___ GIVEN INFORMATION ___

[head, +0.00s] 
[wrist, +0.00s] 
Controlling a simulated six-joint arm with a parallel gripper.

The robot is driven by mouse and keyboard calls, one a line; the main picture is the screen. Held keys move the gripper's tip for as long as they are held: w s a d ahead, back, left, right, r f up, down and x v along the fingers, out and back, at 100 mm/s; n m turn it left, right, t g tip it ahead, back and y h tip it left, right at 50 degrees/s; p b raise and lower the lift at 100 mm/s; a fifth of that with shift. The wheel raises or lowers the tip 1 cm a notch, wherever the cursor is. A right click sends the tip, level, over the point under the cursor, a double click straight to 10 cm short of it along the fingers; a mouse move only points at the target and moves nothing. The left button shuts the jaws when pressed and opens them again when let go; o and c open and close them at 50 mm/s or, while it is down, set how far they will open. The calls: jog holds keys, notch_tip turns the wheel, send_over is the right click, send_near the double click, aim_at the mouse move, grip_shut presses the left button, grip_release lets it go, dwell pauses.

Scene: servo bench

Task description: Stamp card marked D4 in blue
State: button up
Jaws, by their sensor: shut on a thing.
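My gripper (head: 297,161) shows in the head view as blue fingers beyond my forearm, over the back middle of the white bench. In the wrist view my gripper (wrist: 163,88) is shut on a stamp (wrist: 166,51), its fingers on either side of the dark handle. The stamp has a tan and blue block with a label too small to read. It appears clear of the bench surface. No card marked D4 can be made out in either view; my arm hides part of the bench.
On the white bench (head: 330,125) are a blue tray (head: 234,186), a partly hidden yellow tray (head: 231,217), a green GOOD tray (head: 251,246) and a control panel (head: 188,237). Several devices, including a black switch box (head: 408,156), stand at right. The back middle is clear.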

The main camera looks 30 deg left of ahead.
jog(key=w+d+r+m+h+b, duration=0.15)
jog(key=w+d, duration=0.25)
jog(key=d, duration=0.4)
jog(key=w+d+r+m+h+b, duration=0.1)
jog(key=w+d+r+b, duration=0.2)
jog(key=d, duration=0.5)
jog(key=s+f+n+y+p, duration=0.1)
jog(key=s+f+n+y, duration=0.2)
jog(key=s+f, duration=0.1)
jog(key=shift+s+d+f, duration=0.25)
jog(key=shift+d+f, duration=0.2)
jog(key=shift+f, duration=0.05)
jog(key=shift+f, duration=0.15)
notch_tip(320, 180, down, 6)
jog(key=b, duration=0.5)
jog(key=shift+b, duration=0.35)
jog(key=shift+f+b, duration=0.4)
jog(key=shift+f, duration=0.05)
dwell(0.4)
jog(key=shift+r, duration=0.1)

___

## REQUEST
Quote the data above verbatim from its first line to the line that includes "Controlling a simulated", with both boundary lines retained.

## EXERCISE RESPONSE
[head, +0.00s] 
[wrist, +0.00s] 
Controlling a simulated six-joint arm with a parallel gripper.

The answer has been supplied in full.